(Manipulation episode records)
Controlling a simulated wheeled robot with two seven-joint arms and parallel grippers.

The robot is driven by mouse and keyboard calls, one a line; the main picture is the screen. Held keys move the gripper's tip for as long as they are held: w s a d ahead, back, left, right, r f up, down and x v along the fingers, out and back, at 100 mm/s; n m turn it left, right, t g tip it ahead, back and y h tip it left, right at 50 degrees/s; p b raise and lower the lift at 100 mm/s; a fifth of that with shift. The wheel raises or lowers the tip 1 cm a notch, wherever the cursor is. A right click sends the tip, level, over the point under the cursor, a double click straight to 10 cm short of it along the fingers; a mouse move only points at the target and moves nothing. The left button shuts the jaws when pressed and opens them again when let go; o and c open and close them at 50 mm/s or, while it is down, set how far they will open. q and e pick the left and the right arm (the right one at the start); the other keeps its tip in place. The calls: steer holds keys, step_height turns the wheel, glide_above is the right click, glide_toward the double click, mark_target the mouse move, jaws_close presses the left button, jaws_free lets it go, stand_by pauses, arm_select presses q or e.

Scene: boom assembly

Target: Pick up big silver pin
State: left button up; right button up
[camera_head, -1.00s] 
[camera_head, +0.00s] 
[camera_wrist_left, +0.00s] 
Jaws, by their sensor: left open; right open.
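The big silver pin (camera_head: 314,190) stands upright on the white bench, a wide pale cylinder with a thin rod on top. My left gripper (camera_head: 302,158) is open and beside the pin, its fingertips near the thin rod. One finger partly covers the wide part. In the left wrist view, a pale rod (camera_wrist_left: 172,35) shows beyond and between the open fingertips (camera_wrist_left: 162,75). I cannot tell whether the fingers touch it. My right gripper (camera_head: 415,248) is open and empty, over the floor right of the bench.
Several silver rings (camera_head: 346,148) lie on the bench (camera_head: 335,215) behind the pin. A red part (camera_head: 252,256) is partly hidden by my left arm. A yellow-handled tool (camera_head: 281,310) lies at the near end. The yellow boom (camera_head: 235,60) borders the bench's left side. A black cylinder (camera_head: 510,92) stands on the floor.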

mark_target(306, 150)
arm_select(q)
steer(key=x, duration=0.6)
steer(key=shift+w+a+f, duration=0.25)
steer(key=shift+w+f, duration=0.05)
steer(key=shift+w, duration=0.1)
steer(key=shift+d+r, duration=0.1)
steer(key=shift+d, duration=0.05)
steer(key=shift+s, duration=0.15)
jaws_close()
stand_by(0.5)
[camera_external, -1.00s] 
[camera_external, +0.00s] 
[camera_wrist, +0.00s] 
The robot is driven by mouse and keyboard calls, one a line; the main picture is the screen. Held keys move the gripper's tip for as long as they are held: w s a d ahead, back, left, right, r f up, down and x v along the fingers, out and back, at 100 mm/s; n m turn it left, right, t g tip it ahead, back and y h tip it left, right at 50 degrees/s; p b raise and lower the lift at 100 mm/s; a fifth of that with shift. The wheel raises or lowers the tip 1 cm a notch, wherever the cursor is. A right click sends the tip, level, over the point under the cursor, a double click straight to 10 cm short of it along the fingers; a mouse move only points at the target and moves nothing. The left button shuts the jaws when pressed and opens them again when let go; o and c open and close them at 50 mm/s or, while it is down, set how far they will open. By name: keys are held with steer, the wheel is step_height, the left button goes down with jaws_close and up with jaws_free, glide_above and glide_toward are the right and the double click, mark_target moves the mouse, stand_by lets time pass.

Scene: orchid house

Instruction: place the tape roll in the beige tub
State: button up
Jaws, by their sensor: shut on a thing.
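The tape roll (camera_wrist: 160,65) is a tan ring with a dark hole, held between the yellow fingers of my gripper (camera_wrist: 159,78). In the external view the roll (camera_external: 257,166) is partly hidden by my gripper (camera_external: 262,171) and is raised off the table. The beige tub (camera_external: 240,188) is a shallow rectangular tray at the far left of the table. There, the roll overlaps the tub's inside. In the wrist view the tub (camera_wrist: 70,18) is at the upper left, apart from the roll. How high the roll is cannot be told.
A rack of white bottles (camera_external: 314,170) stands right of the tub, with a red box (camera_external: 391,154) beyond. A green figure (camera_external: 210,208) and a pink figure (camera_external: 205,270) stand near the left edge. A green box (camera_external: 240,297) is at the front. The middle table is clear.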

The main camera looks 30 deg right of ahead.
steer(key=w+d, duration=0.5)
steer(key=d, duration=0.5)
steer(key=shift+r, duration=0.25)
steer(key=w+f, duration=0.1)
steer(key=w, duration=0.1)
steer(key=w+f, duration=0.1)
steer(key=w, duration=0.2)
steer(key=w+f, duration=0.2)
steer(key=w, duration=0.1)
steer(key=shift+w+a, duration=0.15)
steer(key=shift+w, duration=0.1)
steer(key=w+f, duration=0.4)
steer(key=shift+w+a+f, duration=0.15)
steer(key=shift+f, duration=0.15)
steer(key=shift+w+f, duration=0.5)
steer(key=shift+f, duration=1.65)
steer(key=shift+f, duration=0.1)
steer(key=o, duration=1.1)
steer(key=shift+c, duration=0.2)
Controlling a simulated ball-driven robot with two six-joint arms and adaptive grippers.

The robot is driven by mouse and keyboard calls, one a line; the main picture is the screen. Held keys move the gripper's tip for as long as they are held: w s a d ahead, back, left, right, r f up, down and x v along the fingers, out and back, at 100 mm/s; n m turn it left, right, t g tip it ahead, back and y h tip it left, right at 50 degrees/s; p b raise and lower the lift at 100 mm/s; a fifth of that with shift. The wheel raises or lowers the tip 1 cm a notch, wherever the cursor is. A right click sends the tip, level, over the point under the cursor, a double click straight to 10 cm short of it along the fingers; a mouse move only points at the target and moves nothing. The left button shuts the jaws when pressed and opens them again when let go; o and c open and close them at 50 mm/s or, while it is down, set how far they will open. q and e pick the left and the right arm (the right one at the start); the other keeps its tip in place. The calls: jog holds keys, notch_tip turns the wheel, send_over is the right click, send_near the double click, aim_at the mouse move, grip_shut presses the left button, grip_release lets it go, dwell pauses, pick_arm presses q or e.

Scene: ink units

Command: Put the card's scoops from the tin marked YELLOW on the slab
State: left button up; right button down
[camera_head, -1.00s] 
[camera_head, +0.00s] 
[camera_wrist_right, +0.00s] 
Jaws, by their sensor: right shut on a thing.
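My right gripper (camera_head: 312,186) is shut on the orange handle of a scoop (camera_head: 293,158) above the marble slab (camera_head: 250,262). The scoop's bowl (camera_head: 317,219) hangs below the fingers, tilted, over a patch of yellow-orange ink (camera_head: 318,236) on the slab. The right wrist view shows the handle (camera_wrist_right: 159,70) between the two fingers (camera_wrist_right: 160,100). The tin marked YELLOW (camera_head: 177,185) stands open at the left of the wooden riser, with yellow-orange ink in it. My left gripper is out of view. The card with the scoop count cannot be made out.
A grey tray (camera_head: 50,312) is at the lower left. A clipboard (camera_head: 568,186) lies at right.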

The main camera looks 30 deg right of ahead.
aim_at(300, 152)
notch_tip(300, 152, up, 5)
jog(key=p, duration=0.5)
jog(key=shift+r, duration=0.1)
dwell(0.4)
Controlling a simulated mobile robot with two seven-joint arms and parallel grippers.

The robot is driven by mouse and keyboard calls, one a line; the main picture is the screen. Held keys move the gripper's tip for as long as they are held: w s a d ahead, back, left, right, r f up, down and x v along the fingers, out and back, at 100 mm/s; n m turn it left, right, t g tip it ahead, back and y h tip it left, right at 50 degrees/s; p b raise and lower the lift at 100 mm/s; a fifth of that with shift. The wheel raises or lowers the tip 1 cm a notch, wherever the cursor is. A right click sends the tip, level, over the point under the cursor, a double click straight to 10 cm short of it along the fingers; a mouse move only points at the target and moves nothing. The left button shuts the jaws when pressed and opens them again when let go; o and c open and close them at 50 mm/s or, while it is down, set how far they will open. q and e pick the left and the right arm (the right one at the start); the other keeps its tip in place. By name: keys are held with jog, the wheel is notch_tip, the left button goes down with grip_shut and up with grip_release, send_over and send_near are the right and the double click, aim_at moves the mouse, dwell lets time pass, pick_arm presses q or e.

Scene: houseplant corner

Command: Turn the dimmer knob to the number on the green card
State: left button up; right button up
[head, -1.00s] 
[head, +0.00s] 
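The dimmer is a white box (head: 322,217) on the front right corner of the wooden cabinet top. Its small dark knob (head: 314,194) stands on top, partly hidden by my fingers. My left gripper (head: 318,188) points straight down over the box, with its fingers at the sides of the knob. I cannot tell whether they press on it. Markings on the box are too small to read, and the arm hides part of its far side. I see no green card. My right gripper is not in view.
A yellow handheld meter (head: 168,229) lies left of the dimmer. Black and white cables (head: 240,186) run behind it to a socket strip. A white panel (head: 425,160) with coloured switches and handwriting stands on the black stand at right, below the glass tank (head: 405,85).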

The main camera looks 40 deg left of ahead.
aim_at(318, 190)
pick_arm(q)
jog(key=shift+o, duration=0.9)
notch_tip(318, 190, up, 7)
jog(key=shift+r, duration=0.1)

#### THE PROBLEM
Produce the lines from the top of the listing through the "[camera_wrist_left, +0.00s]" line exactly as they appear, with no additional output.

#### RESPONSE TO THIS EXERCISE
Controlling a simulated wheeled robot with two seven-joint arms and parallel grippers.

The robot is driven by mouse and keyboard calls, one a line; the main picture is the screen. Held keys move the gripper's tip for as long as they are held: w s a d ahead, back, left, right, r f up, down and x v along the fingers, out and back, at 100 mm/s; n m turn it left, right, t g tip it ahead, back and y h tip it left, right at 50 degrees/s; p b raise and lower the lift at 100 mm/s; a fifth of that with shift. The wheel raises or lowers the tip 1 cm a notch, wherever the cursor is. A right click sends the tip, level, over the point under the cursor, a double click straight to 10 cm short of it along the fingers; a mouse move only points at the target and moves nothing. The left button shuts the jaws when pressed and opens them again when let go; o and c open and close them at 50 mm/s or, while it is down, set how far they will open. q and e pick the left and the right arm (the right one at the start); the other keeps its tip in place. The calls: steer holds keys, step_height turns the wheel, glide_above is the right click, glide_toward the double click, mark_target the mouse move, jaws_close presses the left button, jaws_free lets it go, stand_by pauses, arm_select presses q or e.

Scene: boom assembly

Target: Pick up big silver pin
State: left button up; right button up
[camera_head, -1.00s] 
[camera_head, +0.00s] 
[camera_wrist_left, +0.00s] 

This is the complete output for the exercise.